**To do**
Return each line of the data below verbatim; pictures are to be left out.

==== Data shown ====

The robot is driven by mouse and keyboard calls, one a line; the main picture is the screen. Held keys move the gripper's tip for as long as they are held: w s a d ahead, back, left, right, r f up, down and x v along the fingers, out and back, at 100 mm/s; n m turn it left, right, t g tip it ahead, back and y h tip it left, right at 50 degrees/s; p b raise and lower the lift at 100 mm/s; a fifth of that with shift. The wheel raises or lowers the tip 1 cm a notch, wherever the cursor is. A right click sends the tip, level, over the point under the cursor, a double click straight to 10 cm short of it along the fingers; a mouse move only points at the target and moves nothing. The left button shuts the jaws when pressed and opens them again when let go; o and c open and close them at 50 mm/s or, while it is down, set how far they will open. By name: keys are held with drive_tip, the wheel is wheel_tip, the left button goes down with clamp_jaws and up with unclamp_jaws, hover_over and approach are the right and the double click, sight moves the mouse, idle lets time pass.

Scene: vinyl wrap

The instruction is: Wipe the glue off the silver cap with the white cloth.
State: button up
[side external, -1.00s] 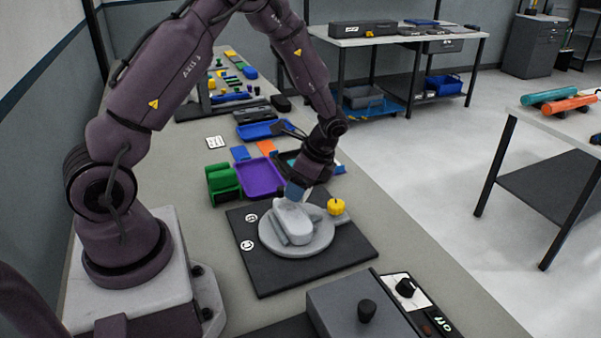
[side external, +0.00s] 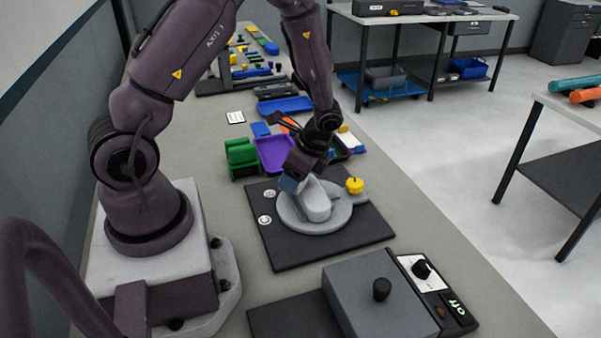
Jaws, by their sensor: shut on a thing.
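The silver cap (side external: 316,203) is a smooth, pale grey, rounded shell. It lies on a round grey stand (side external: 346,213) on a black mat. My gripper (side external: 290,184) is tilted down at the cap's far left end. It is shut on a small blue-grey piece, which is at or just beside the cap; contact cannot be told. I cannot tell whether this piece is the white cloth. A white flat thing (side external: 348,140) lies behind the stand, too small to identify. No glue can be made out on the cap.
A yellow knob (side external: 354,186) stands at the stand's right. Behind are a purple tray (side external: 272,155), a green holder (side external: 241,157) and a blue tray (side external: 285,106). A grey box with a black knob (side external: 381,290) is in front. The bench right of the mat is clear.

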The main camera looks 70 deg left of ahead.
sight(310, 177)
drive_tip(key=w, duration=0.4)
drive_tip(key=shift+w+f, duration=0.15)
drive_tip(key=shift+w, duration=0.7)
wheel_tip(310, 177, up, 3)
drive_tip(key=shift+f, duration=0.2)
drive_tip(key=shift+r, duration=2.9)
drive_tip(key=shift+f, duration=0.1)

====

**Result of the task**
The robot is driven by mouse and keyboard calls, one a line; the main picture is the screen. Held keys move the gripper's tip for as long as they are held: w s a d ahead, back, left, right, r f up, down and x v along the fingers, out and back, at 100 mm/s; n m turn it left, right, t g tip it ahead, back and y h tip it left, right at 50 degrees/s; p b raise and lower the lift at 100 mm/s; a fifth of that with shift. The wheel raises or lowers the tip 1 cm a notch, wherever the cursor is. A right click sends the tip, level, over the point under the cursor, a double click straight to 10 cm short of it along the fingers; a mouse move only points at the target and moves nothing. The left button shuts the jaws when pressed and opens them again when let go; o and c open and close them at 50 mm/s or, while it is down, set how far they will open. By name: keys are held with drive_tip, the wheel is wheel_tip, the left button goes down with clamp_jaws and up with unclamp_jaws, hover_over and approach are the right and the double click, sight moves the mouse, idle lets time pass.

Scene: vinyl wrap

The instruction is: Wipe the glue off the silver cap with the white cloth.
State: button up
[side external, -1.00s] 
[side external, +0.00s] 
Jaws, by their sensor: shut on a thing.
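The silver cap (side external: 316,203) is a smooth, pale grey, rounded shell. It lies on a round grey stand (side external: 346,213) on a black mat. My gripper (side external: 290,184) is tilted down at the cap's far left end. It is shut on a small blue-grey piece, which is at or just beside the cap; contact cannot be told. I cannot tell whether this piece is the white cloth. A white flat thing (side external: 348,140) lies behind the stand, too small to identify. No glue can be made out on the cap.
A yellow knob (side external: 354,186) stands at the stand's right. Behind are a purple tray (side external: 272,155), a green holder (side external: 241,157) and a blue tray (side external: 285,106). A grey box with a black knob (side external: 381,290) is in front. The bench right of the mat is clear.

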The main camera looks 70 deg left of ahead.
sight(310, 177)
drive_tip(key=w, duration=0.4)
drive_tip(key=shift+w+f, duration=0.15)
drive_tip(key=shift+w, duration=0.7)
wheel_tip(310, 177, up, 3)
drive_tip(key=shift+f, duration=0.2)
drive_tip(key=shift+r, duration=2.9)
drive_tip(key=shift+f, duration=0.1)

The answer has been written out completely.